-- BEGIN --

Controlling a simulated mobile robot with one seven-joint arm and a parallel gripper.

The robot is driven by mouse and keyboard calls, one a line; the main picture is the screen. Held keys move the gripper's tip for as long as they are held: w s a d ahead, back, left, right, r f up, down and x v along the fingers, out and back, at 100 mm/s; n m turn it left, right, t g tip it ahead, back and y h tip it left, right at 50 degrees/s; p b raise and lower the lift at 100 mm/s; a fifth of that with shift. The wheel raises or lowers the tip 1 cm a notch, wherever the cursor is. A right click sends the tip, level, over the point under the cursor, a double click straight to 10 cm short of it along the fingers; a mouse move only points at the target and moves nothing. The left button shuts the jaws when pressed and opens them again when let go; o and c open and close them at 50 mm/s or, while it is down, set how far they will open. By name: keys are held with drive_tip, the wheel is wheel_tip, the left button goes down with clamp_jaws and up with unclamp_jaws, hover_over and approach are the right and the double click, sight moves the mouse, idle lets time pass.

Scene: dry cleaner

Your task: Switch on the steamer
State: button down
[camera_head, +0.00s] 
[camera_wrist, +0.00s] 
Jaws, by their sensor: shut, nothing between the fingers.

-- END --

Copy exactly, and only, the lines from the one containing "[camera_head, +0.00s]" through the last line of the listing.

Response to the task:
[camera_head, +0.00s] 
[camera_wrist, +0.00s] 
Jaws, by their sensor: shut, nothing between the fingers.

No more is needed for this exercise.